◆ **Work to do**
Where a line holds the word "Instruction", copy that line.

◆ **Excerpted data**
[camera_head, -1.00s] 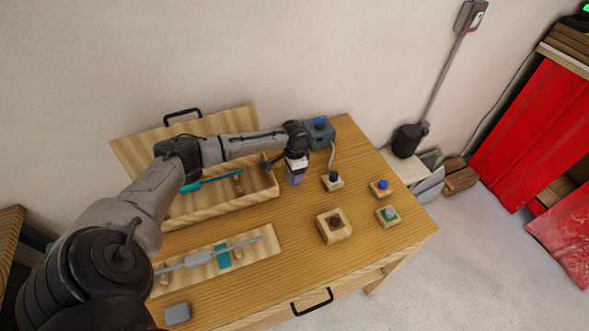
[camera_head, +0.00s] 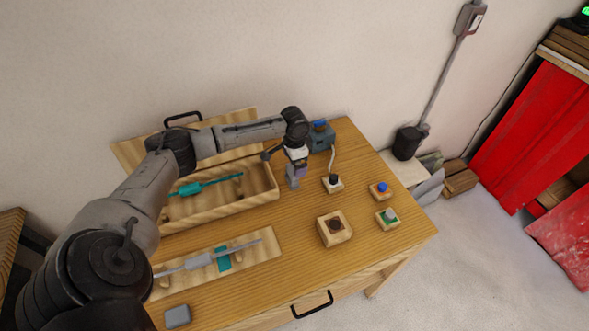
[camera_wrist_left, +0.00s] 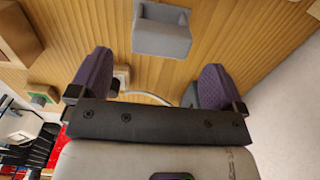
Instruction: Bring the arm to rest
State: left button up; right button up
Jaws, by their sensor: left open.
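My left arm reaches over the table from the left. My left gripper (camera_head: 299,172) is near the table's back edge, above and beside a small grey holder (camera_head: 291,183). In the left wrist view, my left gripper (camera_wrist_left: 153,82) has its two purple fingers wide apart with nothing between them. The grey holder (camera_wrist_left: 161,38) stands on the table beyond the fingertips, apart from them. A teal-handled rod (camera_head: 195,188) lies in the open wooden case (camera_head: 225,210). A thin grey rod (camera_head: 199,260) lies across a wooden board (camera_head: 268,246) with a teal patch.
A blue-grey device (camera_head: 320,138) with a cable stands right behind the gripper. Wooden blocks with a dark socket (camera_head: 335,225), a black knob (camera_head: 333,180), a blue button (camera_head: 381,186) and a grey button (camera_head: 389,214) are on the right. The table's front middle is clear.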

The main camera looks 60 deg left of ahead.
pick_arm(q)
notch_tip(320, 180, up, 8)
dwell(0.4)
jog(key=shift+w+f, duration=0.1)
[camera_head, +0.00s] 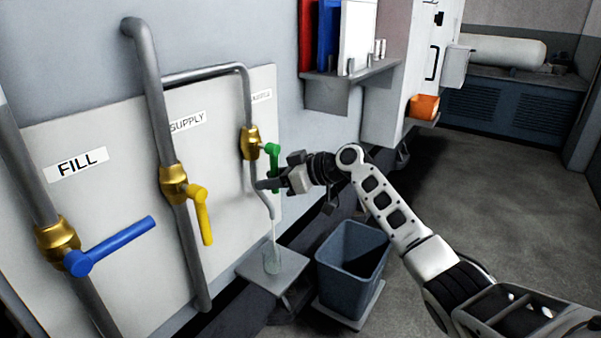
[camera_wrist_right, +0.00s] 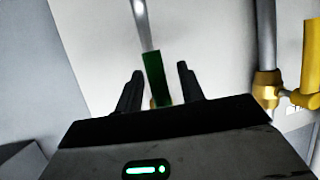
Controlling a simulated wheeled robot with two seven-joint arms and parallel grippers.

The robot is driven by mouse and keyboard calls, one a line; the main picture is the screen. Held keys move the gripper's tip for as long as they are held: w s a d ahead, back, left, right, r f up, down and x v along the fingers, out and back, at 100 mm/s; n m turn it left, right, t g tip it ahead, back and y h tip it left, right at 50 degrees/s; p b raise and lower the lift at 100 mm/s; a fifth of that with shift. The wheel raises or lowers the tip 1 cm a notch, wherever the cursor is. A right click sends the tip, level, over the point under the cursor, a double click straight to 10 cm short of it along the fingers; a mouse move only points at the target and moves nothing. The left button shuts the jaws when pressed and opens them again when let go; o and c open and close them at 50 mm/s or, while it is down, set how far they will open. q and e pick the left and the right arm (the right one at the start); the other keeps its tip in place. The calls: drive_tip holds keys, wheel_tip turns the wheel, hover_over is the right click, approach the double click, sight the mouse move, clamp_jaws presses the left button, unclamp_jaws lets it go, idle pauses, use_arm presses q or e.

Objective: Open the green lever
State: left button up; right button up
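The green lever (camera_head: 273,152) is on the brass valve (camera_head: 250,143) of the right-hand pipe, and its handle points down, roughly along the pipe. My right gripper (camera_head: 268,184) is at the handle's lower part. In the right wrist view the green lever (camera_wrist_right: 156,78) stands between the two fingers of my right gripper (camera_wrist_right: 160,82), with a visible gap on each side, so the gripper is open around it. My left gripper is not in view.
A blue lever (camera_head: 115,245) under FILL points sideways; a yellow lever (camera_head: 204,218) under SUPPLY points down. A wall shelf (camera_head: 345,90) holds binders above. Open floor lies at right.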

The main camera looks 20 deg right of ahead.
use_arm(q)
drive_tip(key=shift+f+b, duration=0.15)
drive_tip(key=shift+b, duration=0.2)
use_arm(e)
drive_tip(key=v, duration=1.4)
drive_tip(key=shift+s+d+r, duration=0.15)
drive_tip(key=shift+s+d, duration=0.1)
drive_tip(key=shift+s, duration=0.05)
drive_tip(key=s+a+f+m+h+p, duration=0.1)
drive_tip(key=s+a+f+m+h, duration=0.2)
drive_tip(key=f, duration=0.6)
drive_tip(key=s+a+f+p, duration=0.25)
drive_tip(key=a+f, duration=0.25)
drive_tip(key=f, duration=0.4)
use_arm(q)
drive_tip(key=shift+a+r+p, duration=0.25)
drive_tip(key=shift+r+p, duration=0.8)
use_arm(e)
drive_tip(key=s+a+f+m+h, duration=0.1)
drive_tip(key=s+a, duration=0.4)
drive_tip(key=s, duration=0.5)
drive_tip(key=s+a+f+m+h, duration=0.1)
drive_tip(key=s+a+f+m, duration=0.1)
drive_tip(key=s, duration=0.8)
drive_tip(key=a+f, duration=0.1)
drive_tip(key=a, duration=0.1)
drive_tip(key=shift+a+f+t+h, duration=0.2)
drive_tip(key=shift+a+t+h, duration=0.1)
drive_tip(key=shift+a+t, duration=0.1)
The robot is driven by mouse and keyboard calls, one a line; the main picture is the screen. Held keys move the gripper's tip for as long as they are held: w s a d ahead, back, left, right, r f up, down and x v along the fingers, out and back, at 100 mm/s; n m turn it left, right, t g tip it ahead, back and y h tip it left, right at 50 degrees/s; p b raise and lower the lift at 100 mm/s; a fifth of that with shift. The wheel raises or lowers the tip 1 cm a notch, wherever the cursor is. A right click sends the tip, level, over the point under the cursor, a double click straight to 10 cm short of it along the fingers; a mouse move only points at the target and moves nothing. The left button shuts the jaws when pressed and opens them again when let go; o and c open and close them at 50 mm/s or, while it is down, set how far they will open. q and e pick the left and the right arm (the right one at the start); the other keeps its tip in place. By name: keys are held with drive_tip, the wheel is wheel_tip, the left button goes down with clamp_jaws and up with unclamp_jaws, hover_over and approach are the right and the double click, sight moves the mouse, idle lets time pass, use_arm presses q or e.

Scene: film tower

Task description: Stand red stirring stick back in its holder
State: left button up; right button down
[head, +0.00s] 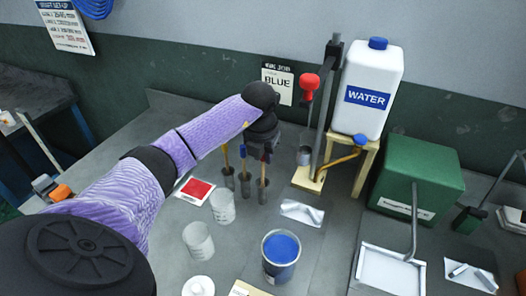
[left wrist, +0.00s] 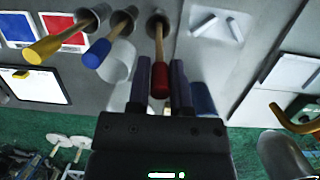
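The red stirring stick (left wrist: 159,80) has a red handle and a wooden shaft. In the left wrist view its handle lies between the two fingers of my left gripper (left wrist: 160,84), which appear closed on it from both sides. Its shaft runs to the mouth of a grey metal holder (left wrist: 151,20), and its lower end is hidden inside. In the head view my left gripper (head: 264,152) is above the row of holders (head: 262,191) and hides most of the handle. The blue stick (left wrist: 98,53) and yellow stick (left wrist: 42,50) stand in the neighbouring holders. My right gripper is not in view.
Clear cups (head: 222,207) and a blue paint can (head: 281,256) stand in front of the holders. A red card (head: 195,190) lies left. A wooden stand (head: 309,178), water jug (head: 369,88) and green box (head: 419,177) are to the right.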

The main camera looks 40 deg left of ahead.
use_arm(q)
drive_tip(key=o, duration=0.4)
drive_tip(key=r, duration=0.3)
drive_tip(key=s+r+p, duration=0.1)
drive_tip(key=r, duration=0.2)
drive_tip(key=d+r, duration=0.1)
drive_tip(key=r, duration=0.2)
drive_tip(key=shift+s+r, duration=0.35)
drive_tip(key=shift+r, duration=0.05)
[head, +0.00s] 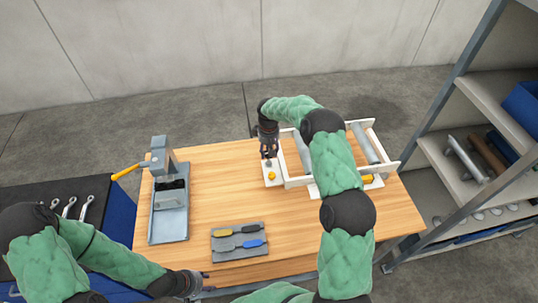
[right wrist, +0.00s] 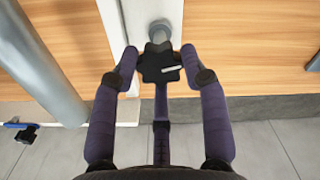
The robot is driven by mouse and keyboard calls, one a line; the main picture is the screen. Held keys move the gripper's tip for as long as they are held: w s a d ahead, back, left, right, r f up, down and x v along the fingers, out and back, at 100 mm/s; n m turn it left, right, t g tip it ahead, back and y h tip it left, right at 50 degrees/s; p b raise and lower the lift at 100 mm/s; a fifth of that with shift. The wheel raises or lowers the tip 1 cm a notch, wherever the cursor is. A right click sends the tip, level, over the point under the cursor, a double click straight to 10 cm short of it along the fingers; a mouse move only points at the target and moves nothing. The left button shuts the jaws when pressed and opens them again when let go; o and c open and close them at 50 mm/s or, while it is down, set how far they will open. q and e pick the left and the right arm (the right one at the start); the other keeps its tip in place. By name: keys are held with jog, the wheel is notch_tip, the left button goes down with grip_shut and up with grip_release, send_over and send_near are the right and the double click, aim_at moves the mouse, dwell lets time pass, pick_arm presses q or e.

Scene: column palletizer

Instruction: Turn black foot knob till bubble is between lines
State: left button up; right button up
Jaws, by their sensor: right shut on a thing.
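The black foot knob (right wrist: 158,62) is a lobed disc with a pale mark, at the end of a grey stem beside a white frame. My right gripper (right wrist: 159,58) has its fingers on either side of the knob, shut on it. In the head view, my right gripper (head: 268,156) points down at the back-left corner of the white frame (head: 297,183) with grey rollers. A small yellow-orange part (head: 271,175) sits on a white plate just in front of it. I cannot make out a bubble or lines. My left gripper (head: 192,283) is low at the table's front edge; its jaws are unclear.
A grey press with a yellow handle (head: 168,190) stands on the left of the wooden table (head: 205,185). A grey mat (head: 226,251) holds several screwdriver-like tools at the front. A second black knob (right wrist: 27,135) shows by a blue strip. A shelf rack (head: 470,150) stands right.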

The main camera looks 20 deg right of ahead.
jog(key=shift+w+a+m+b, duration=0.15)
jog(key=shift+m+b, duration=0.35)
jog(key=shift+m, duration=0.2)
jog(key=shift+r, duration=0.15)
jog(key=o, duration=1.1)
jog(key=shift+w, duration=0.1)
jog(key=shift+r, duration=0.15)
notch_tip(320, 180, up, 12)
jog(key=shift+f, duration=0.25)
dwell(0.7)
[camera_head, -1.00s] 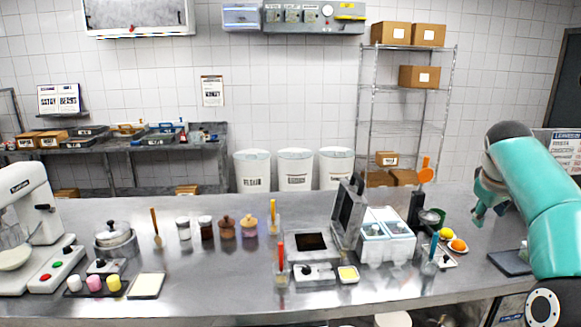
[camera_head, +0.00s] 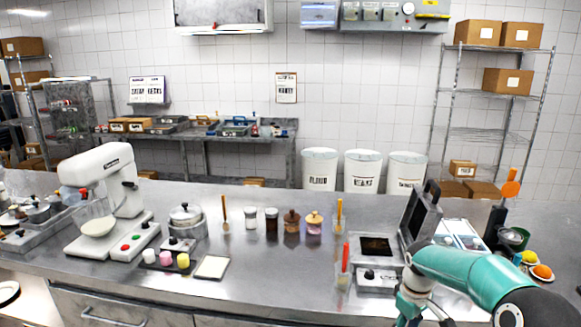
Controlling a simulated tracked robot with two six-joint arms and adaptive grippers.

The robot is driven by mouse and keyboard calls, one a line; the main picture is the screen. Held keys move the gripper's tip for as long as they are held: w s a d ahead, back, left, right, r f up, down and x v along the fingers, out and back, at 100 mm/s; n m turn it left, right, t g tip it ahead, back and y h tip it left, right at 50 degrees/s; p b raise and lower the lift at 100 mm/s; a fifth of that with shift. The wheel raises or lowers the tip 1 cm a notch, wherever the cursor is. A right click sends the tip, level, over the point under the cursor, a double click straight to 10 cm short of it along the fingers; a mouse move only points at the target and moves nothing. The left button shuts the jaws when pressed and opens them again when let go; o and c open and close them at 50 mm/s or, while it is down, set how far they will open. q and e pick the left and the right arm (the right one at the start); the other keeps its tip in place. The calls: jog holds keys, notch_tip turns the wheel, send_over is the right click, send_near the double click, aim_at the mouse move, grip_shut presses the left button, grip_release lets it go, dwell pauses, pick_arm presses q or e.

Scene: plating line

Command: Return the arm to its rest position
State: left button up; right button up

◆ **Task output**
Instruction: Bring the arm to rest
Instruction: Turn black foot knob till bubble is between lines

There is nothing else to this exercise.